Classification: spending categories are defined by unsupervised classification algorithm, without human intervention in category choice.
Calculation: the index is chained (Fisher or Tornqvist), recalculated monthly with automatic publication.
Source code: the complete algorithm is public, auditable, and executable by any citizen with access to aggregated data.
Lock-in: any modification of this method requires a four-fifths majority in each chamber.
Challenge: any citizen can petition the Constitutional Council if they believe the published index does not correspond to application of the official algorithm.
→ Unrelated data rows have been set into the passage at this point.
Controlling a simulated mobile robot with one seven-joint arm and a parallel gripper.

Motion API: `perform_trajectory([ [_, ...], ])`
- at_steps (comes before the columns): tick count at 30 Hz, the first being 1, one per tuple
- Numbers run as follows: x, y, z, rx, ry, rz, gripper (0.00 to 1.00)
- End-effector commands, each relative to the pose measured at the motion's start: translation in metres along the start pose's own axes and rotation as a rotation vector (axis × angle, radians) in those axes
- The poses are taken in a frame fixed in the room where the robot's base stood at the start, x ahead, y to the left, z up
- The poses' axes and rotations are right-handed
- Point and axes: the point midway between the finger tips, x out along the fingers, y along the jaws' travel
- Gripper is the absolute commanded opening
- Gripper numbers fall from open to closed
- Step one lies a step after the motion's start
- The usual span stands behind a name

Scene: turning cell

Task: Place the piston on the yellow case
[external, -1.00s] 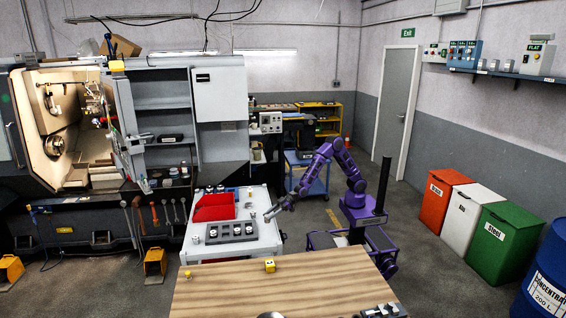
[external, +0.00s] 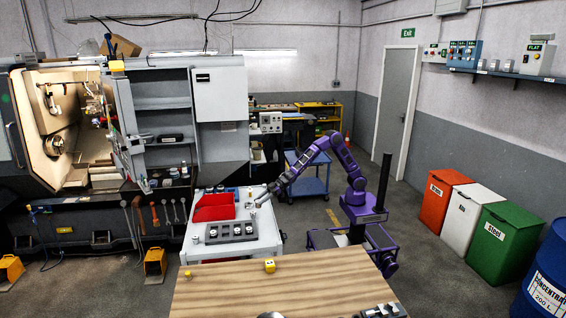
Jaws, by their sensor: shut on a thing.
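My gripper (external: 261,201) is over the right part of the white cart top, pointing down and left. It is shut on a small grey metallic thing, which looks like the piston but is too small to make out clearly. A small yellow case (external: 270,265) with dark marks stands on the wooden table in front, well apart from my gripper. A smaller yellow object (external: 188,274) stands near that table's left edge.
The white cart (external: 264,240) carries a red bin (external: 214,207) and a dark grey tray (external: 231,232) with several round parts. The wooden table (external: 330,280) is largely clear in the middle. A blue trolley (external: 309,187) stands behind my arm.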

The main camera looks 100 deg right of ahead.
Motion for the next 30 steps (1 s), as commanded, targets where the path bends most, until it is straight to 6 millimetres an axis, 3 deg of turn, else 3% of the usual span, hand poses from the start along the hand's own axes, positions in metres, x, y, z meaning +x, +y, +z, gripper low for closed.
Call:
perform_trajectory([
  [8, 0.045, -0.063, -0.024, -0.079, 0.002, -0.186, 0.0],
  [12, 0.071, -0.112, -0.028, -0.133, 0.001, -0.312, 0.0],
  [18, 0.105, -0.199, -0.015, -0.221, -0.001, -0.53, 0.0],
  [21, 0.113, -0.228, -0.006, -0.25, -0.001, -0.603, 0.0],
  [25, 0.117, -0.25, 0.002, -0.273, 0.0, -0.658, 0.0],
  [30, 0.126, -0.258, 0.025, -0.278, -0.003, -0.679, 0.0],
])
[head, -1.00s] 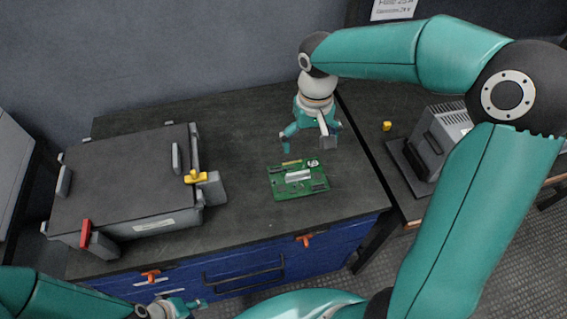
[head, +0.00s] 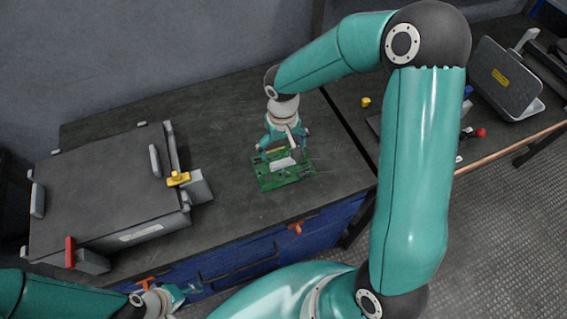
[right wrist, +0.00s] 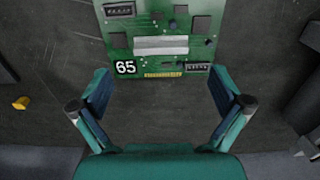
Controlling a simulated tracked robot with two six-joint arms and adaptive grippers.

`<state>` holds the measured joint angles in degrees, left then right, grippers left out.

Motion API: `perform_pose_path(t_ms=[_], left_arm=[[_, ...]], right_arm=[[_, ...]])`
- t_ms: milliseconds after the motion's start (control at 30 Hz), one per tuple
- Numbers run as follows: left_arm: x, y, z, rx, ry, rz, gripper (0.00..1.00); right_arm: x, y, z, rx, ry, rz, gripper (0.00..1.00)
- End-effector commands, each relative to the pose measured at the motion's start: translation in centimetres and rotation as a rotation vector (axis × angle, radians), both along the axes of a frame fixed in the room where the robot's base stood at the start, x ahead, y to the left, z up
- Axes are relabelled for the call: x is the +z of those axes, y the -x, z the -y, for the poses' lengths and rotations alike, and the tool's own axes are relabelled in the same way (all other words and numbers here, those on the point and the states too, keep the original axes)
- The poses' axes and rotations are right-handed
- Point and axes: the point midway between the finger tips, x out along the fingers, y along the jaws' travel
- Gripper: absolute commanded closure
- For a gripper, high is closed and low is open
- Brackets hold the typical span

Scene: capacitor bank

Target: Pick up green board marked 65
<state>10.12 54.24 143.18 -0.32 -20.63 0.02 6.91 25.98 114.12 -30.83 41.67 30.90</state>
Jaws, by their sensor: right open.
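The green board (head: 283,178) lies flat on the dark bench top, with a pale bar across its middle. In the right wrist view the board (right wrist: 205,22) shows a black label with a white 65 near its lower left corner, and its far edge is cut off by the frame. My right gripper (head: 281,148) is above the board's back edge in the head view. In the right wrist view its fingers (right wrist: 160,88) are spread wide and empty, just short of the board's near edge. My left gripper (head: 180,294) is low at the front left, away from the board; its jaws are too small to read.
A large grey case (head: 100,190) with yellow (head: 178,178) and red (head: 70,252) latches stands left of the board. A small yellow piece (head: 365,102) lies on the bench to the right, past a seam. A grey device (head: 503,78) stands further right. The bench around the board is clear.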

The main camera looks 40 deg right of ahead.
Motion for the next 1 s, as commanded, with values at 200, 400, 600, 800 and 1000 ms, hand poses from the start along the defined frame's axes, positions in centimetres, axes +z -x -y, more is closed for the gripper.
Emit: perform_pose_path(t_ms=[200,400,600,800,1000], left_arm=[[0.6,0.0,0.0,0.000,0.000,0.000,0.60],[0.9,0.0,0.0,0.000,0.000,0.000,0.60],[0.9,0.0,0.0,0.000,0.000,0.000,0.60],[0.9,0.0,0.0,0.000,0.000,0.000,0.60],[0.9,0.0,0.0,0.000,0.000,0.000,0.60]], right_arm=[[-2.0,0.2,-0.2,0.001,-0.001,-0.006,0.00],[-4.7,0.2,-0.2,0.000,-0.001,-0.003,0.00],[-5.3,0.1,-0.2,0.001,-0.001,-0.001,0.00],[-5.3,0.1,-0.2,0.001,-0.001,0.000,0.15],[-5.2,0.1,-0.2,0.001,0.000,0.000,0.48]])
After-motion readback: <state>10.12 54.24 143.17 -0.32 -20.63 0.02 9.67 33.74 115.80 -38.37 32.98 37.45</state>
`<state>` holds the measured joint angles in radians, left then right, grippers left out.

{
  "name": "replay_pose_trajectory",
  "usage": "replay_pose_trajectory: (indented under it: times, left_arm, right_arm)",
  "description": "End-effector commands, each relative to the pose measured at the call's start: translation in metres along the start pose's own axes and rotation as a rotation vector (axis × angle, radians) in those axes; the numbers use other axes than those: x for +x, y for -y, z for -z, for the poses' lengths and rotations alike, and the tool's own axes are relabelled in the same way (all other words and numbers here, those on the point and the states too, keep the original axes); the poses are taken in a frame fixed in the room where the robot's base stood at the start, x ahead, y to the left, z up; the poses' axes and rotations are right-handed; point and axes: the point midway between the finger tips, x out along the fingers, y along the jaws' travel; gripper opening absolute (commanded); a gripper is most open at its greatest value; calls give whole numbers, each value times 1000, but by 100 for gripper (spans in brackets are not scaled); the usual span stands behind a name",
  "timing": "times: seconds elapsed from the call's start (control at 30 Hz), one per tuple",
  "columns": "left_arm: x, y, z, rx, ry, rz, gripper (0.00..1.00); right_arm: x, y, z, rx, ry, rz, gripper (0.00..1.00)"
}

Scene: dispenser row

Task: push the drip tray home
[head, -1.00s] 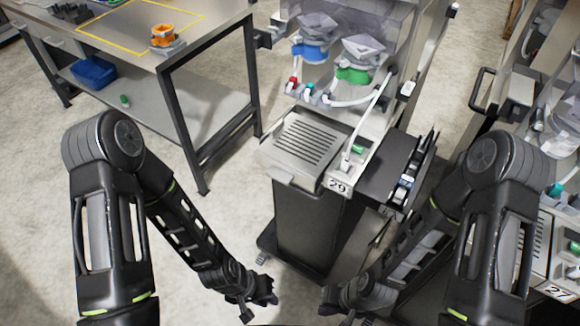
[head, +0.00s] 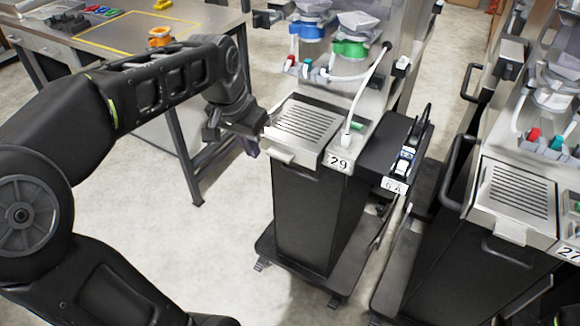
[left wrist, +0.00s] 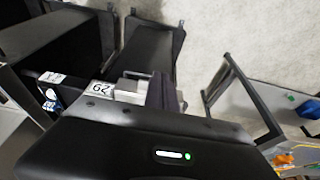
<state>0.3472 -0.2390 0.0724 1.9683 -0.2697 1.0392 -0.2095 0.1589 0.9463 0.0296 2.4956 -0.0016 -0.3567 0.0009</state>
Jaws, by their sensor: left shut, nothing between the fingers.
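The drip tray (head: 303,124), a slotted metal grate with a pale front lip (head: 281,154), sits at the front of the dispenser marked 29 (head: 338,162). I cannot tell how far the tray stands out. My left gripper (head: 252,150) is shut and empty, low beside the tray's front left corner; whether it touches is unclear. In the left wrist view the dark fingers (left wrist: 162,90) appear close beside the pale tray lip (left wrist: 130,90), near the 29 label (left wrist: 101,87).
A second dispenser, marked 27 (head: 568,253), with its own slotted tray (head: 517,190), stands at the right. A dark side box (head: 385,150) adjoins dispenser 29. A metal workbench (head: 60,50) with an orange part (head: 160,37) is behind my left arm. Floor in front is clear.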

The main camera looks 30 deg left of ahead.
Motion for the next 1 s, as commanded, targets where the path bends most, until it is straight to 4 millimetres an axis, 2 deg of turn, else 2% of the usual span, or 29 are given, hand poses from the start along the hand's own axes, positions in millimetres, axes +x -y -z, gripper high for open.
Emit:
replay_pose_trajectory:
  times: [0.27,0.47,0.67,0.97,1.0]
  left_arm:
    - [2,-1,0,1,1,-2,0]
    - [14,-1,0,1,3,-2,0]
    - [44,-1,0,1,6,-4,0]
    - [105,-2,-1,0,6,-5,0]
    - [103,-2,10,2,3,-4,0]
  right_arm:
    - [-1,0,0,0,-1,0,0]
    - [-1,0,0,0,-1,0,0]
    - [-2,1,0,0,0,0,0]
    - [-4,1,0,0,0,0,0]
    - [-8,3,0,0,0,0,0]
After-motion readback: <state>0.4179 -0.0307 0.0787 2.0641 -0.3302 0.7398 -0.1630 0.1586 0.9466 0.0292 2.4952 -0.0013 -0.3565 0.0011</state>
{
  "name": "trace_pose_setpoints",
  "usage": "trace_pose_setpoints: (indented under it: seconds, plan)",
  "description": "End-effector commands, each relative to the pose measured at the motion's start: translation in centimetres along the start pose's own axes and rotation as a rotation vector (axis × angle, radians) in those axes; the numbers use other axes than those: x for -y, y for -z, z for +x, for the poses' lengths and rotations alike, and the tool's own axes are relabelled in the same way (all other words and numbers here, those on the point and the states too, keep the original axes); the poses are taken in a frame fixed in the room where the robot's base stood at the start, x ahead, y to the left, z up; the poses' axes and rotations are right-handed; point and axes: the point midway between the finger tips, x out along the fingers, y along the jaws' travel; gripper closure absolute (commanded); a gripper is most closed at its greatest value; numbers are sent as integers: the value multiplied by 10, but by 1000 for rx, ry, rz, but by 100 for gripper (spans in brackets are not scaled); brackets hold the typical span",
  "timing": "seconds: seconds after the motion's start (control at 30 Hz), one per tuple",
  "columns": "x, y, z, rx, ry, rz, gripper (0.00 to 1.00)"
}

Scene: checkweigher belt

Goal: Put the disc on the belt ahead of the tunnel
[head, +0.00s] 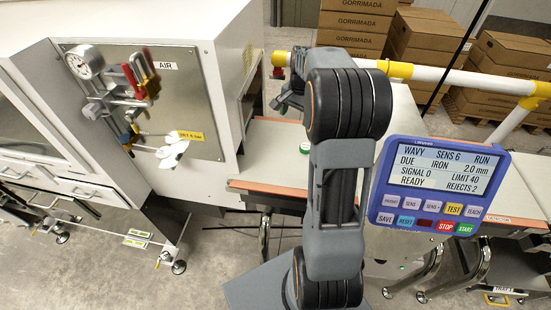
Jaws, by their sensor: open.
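A small round white thing with green on it (304,146), which looks like the disc, lies on the grey belt (265,150) just left of my arm. It is small in the picture and partly covered by my arm. My gripper (284,103) is above and beyond it, near the yellow-ended rail, open and apart from it. The fingers are small and dark, partly behind my arm. The metal housing behind the blue control panel (437,185) looks like the tunnel (405,110); its opening is hidden. The panel reads RUN, DUE IRON 2.0 mm, SIGNAL 0, READY, REJECTS 2.
A white cabinet (150,30) with an AIR panel, gauge and valves stands left of the belt. A white and yellow rail (440,75) crosses behind my arm. Brown cartons (430,35) are stacked at the back. Belt legs stand on the floor below.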

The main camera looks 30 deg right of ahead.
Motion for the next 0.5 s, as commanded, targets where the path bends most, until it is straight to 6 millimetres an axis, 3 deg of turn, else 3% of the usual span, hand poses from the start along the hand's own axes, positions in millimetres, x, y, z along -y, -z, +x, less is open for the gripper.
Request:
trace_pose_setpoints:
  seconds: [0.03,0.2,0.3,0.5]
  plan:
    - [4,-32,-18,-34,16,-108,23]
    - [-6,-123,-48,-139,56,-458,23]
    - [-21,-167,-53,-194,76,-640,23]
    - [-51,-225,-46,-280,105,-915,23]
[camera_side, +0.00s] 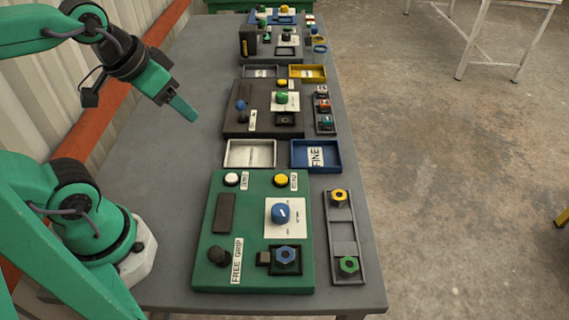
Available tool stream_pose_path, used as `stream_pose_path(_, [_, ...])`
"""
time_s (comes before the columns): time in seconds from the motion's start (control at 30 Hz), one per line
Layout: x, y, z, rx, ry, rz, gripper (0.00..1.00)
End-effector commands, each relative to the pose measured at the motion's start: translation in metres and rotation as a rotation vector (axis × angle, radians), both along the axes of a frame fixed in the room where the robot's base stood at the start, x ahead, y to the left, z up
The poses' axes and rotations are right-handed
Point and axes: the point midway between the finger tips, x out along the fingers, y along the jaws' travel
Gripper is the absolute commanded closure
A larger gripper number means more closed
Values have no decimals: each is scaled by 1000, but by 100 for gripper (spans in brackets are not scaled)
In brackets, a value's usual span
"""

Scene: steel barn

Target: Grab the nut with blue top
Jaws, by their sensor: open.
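The nut with blue top (286,256) sits in a dark square holder at the lower right of the green board (215,262). My gripper (188,113) hangs over the grey table at the upper left, beyond the green board and far from the nut. It is open and holds nothing visible; from this side its fingers overlap. A yellow nut (339,197) and a green nut (348,264) sit in a narrow grey tray (333,230) right of the board. A round blue knob (281,213) stands on a white card above the blue nut.
A black knob (218,255) stands left of the blue nut, and a small dark block (263,258) is beside its holder. A white tray (227,153) and a blue tray (333,155) lie beyond the board. More boards stand farther back. The left of the table is clear.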

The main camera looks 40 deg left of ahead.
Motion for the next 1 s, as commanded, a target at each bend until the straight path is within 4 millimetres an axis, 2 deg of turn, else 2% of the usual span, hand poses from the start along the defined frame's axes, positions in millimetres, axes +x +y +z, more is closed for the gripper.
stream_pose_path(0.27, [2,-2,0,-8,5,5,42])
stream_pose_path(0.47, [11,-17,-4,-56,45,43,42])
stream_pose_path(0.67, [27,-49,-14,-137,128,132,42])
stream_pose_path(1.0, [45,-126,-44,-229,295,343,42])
D.5 — Objections and Responses
| Objection | Response |
|---|---|
| Privacy | Data is aggregated and anonymized. No individual transaction is traceable. Only category totals are used. |
| Exclusion of cash payments | The sample doesn’t need to be exhaustive, but representative. 70% of transactions suffice if properly distributed. |
| Technical complexity | Source code is public. Universities, NGOs, and citizens can independently verify calculations. |
| Algorithm manipulation | The 4/5 lock-in and code publication prevent discreet modifications. |
| Goodhart’s Law (“what is measured is manipulated”) | Unsupervised classification automatically adapts to behavior changes. |
| Bugs or hacking | Multiple independent implementations must converge. Divergence = automatic alert. |
D.6 — Why This Is Revolutionary
The DPB would be the first truly scientific economic measure inscribed in a constitution:
- Reproducible: anyone can recalculate the index
- Falsifiable: one can demonstrate whether the calculation is correct or not
- Evolving: the basket adapts without political intervention
- Incorruptible: no civil servant chooses what counts
It’s the application of the Libertarian Libertarianism principle: trust data, not institutions.
D.7 — References
References [96] to [102] in the general bibliography document the theoretical and empirical foundations of the DPB.